Locate and copy each line in the data that contains the word "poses".

◆ ◆ ◆ ◆ ◆ ◆ ◆

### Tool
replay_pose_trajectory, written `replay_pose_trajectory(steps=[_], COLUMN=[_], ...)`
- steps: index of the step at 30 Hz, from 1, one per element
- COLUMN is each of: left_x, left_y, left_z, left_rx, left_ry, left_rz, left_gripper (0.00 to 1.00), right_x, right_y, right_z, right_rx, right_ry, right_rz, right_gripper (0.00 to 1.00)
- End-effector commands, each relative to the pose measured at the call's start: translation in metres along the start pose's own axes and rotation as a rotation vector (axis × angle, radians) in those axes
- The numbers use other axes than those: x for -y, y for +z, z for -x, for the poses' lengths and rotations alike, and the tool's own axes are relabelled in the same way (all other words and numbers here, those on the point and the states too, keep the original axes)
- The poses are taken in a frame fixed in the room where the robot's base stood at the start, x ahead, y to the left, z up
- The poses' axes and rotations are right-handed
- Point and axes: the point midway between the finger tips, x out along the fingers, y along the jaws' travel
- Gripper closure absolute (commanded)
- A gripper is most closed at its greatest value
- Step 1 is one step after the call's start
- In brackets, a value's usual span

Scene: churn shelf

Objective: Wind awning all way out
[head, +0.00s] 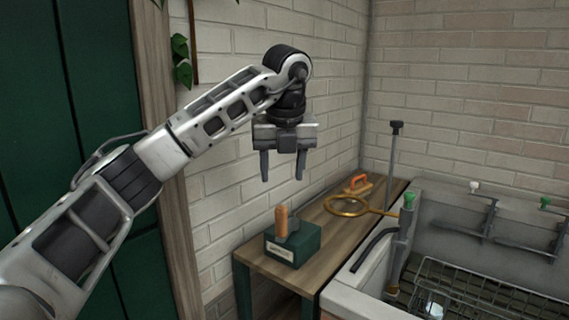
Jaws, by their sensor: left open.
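A green box (305,247) with a pale label on its front stands on a narrow wooden bench (317,263). An upright orange-brown grip (281,222) rises from a grey metal part on its top; it looks like a crank handle. My left gripper (284,175) points down with its two fingers apart and empty. It hangs above the box in the picture, clear of the grip. No awning is visible in this view. My right gripper is not in view.
On the bench behind lie a brass ring (347,207) and an orange-handled tool (357,184). A thin rod with a black top (393,150) stands at the wall. A pale trough (369,288) with a wire rack (478,300) is at right; a green door (101,75) at left.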

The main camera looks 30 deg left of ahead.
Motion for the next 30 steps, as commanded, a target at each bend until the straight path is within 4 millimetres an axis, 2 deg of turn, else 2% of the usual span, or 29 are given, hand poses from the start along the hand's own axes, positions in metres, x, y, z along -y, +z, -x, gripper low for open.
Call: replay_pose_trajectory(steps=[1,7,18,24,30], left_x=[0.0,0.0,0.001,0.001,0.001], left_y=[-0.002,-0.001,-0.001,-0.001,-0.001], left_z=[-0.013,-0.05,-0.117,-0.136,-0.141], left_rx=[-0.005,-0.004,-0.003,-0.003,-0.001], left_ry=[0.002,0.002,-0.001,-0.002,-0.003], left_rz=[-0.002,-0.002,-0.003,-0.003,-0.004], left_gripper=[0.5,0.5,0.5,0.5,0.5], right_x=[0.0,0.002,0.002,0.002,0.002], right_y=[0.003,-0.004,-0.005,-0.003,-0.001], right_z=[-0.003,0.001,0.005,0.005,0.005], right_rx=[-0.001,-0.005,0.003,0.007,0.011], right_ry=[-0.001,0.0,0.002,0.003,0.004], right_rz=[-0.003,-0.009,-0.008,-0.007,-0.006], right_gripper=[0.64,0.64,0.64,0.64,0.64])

◆ ◆ ◆ ◆ ◆ ◆ ◆

-- RESULT BELOW --
- The numbers use other axes than those: x for -y, y for +z, z for -x, for the poses' lengths and rotations alike, and the tool's own axes are relabelled in the same way (all other words and numbers here, those on the point and the states too, keep the original axes)
- The poses are taken in a frame fixed in the room where the robot's base stood at the start, x ahead, y to the left, z up
- The poses' axes and rotations are right-handed
Motion for the next 30 steps, as commanded, a target at each bend until the straight path is within 4 millimetres an axis, 2 deg of turn, else 2% of the usual span, or 29 are given, hand poses from the start along the hand's own axes, positions in metres, x, y, z along -y, +z, -x, gripper low for open.

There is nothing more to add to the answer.